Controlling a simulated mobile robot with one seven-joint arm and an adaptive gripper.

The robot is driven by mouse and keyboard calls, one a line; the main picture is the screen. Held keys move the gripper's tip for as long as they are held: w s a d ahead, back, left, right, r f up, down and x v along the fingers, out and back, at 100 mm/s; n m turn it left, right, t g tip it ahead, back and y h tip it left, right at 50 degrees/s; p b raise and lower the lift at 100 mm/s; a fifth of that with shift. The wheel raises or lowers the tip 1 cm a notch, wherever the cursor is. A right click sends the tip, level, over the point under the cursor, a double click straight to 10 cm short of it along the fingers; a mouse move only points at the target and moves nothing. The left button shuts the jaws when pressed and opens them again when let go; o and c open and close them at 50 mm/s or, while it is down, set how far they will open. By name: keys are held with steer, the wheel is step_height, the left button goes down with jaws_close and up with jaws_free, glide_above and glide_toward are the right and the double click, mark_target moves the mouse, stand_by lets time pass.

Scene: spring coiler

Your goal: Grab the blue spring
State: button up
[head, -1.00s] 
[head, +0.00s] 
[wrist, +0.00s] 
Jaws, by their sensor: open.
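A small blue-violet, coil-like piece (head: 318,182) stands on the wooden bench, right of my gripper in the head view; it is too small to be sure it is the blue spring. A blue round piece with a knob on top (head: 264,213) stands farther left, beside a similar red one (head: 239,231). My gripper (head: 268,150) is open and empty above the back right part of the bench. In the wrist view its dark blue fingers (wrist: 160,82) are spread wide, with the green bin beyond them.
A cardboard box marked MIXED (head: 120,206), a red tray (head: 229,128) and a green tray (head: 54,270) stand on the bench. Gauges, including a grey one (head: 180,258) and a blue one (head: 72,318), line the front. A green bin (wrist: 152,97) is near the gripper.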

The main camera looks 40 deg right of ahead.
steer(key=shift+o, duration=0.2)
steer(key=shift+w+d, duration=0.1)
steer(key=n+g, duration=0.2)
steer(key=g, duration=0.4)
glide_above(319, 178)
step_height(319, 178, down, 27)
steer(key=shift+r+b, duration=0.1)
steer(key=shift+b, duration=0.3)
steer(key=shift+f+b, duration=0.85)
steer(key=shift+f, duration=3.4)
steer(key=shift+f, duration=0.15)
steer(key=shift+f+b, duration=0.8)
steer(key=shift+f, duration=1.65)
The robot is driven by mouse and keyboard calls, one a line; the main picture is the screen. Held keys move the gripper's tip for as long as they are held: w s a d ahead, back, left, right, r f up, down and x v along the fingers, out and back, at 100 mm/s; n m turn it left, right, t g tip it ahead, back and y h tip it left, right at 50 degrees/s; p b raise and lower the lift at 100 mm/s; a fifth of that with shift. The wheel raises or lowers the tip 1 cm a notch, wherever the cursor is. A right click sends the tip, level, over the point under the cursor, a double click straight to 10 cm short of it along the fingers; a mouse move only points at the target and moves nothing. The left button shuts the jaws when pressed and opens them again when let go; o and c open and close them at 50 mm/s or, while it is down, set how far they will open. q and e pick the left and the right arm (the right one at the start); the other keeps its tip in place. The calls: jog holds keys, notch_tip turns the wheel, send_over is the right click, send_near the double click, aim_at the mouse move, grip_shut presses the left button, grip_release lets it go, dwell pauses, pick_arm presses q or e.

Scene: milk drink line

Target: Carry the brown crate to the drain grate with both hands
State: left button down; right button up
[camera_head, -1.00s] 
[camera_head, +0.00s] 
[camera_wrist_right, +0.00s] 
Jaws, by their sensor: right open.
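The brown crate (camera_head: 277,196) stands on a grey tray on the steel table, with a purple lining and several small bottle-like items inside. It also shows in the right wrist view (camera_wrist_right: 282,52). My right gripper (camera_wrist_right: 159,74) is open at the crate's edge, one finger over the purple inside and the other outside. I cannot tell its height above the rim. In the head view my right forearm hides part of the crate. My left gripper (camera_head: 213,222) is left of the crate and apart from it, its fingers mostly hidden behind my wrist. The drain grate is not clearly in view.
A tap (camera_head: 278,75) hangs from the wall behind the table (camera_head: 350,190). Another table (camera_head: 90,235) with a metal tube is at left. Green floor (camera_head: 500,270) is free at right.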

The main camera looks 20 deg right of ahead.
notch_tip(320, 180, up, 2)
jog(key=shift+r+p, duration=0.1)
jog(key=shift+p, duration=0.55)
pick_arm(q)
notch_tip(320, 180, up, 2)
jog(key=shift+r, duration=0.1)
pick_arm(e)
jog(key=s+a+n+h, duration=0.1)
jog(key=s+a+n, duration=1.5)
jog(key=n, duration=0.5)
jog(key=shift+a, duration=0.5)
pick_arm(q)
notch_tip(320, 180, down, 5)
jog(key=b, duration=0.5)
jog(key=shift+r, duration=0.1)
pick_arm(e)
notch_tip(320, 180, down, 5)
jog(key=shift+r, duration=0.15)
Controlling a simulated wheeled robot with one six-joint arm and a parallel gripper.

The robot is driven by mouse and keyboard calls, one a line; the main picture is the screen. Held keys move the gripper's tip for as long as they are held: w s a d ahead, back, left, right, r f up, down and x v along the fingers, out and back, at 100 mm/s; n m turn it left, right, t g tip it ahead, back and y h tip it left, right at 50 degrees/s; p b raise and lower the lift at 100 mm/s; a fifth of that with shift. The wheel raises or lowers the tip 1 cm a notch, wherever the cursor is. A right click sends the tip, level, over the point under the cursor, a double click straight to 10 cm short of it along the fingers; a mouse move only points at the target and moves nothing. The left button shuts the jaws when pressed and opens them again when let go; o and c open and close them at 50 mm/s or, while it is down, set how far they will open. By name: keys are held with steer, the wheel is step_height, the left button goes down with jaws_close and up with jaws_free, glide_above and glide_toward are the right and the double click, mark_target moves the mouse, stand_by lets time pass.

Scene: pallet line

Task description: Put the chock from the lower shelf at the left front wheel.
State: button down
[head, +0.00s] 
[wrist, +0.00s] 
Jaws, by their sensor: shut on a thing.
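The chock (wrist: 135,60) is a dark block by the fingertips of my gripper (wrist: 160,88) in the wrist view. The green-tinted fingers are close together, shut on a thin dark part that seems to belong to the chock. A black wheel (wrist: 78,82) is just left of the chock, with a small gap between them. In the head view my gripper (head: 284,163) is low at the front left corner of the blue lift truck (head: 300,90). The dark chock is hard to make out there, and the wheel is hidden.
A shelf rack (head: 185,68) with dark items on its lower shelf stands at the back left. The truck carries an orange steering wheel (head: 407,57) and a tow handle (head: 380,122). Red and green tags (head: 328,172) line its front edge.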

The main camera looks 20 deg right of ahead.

········

Print the listing above in its entirety, with every line exact.

Controlling a simulated mobile robot with one seven-joint arm and an adaptive gripper.

The robot is driven by mouse and keyboard calls, one a line; the main picture is the screen. Held keys move the gripper's tip for as long as they are held: w s a d ahead, back, left, right, r f up, down and x v along the fingers, out and back, at 100 mm/s; n m turn it left, right, t g tip it ahead, back and y h tip it left, right at 50 degrees/s; p b raise and lower the lift at 100 mm/s; a fifth of that with shift. The wheel raises or lowers the tip 1 cm a notch, wherever the cursor is. A right click sends the tip, level, over the point under the cursor, a double click straight to 10 cm short of it along the fingers; a mouse move only points at the target and moves nothing. The left button shuts the jaws when pressed and opens them again when let go; o and c open and close them at 50 mm/s or, while it is down, set how far they will open. By name: keys are held with steer, the wheel is step_height, the left button goes down with jaws_close and up with jaws_free, glide_above and glide_toward are the right and the double click, mark_target moves the mouse, stand_by lets time pass.

Scene: spring coiler

Your goal: Grab the blue spring
State: button up
[head, -1.00s] 
[head, +0.00s] 
[wrist, +0.00s] 
Jaws, by their sensor: open.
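A small blue-violet, coil-like piece (head: 318,182) stands on the wooden bench, right of my gripper in the head view; it is too small to be sure it is the blue spring. A blue round piece with a knob on top (head: 264,213) stands farther left, beside a similar red one (head: 239,231). My gripper (head: 268,150) is open and empty above the back right part of the bench. In the wrist view its dark blue fingers (wrist: 160,82) are spread wide, with the green bin beyond them.
A cardboard box marked MIXED (head: 120,206), a red tray (head: 229,128) and a green tray (head: 54,270) stand on the bench. Gauges, including a grey one (head: 180,258) and a blue one (head: 72,318), line the front. A green bin (wrist: 152,97) is near the gripper.

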The main camera looks 40 deg right of ahead.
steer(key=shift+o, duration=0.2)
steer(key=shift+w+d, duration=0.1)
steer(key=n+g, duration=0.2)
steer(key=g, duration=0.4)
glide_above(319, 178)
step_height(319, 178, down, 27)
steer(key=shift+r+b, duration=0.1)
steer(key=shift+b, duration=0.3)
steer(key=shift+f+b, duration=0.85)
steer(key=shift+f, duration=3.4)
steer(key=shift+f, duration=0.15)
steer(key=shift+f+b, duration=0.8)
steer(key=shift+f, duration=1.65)
The robot is driven by mouse and keyboard calls, one a line; the main picture is the screen. Held keys move the gripper's tip for as long as they are held: w s a d ahead, back, left, right, r f up, down and x v along the fingers, out and back, at 100 mm/s; n m turn it left, right, t g tip it ahead, back and y h tip it left, right at 50 degrees/s; p b raise and lower the lift at 100 mm/s; a fifth of that with shift. The wheel raises or lowers the tip 1 cm a notch, wherever the cursor is. A right click sends the tip, level, over the point under the cursor, a double click straight to 10 cm short of it along the fingers; a mouse move only points at the target and moves nothing. The left button shuts the jaws when pressed and opens them again when let go; o and c open and close them at 50 mm/s or, while it is down, set how far they will open. q and e pick the left and the right arm (the right one at the start); the other keeps its tip in place. The calls: jog holds keys, notch_tip turns the wheel, send_over is the right click, send_near the double click, aim_at the mouse move, grip_shut presses the left button, grip_release lets it go, dwell pauses, pick_arm presses q or e.

Scene: milk drink line

Target: Carry the brown crate to the drain grate with both hands
State: left button down; right button up
[camera_head, -1.00s] 
[camera_head, +0.00s] 
[camera_wrist_right, +0.00s] 
Jaws, by their sensor: right open.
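The brown crate (camera_head: 277,196) stands on a grey tray on the steel table, with a purple lining and several small bottle-like items inside. It also shows in the right wrist view (camera_wrist_right: 282,52). My right gripper (camera_wrist_right: 159,74) is open at the crate's edge, one finger over the purple inside and the other outside. I cannot tell its height above the rim. In the head view my right forearm hides part of the crate. My left gripper (camera_head: 213,222) is left of the crate and apart from it, its fingers mostly hidden behind my wrist. The drain grate is not clearly in view.
A tap (camera_head: 278,75) hangs from the wall behind the table (camera_head: 350,190). Another table (camera_head: 90,235) with a metal tube is at left. Green floor (camera_head: 500,270) is free at right.

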The main camera looks 20 deg right of ahead.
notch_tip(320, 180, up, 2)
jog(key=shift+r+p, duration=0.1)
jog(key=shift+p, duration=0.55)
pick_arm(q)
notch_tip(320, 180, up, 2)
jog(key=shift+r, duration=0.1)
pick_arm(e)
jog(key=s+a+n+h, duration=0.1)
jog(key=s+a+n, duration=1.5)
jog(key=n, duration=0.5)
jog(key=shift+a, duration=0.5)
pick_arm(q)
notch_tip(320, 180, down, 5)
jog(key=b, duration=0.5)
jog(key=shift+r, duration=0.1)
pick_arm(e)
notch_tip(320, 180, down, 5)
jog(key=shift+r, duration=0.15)
Controlling a simulated wheeled robot with one six-joint arm and a parallel gripper.

The robot is driven by mouse and keyboard calls, one a line; the main picture is the screen. Held keys move the gripper's tip for as long as they are held: w s a d ahead, back, left, right, r f up, down and x v along the fingers, out and back, at 100 mm/s; n m turn it left, right, t g tip it ahead, back and y h tip it left, right at 50 degrees/s; p b raise and lower the lift at 100 mm/s; a fifth of that with shift. The wheel raises or lowers the tip 1 cm a notch, wherever the cursor is. A right click sends the tip, level, over the point under the cursor, a double click straight to 10 cm short of it along the fingers; a mouse move only points at the target and moves nothing. The left button shuts the jaws when pressed and opens them again when let go; o and c open and close them at 50 mm/s or, while it is down, set how far they will open. By name: keys are held with steer, the wheel is step_height, the left button goes down with jaws_close and up with jaws_free, glide_above and glide_toward are the right and the double click, mark_target moves the mouse, stand_by lets time pass.

Scene: pallet line

Task description: Put the chock from the lower shelf at the left front wheel.
State: button down
[head, +0.00s] 
[wrist, +0.00s] 
Jaws, by their sensor: shut on a thing.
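The chock (wrist: 135,60) is a dark block by the fingertips of my gripper (wrist: 160,88) in the wrist view. The green-tinted fingers are close together, shut on a thin dark part that seems to belong to the chock. A black wheel (wrist: 78,82) is just left of the chock, with a small gap between them. In the head view my gripper (head: 284,163) is low at the front left corner of the blue lift truck (head: 300,90). The dark chock is hard to make out there, and the wheel is hidden.
A shelf rack (head: 185,68) with dark items on its lower shelf stands at the back left. The truck carries an orange steering wheel (head: 407,57) and a tow handle (head: 380,122). Red and green tags (head: 328,172) line its front edge.

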The main camera looks 20 deg right of ahead.

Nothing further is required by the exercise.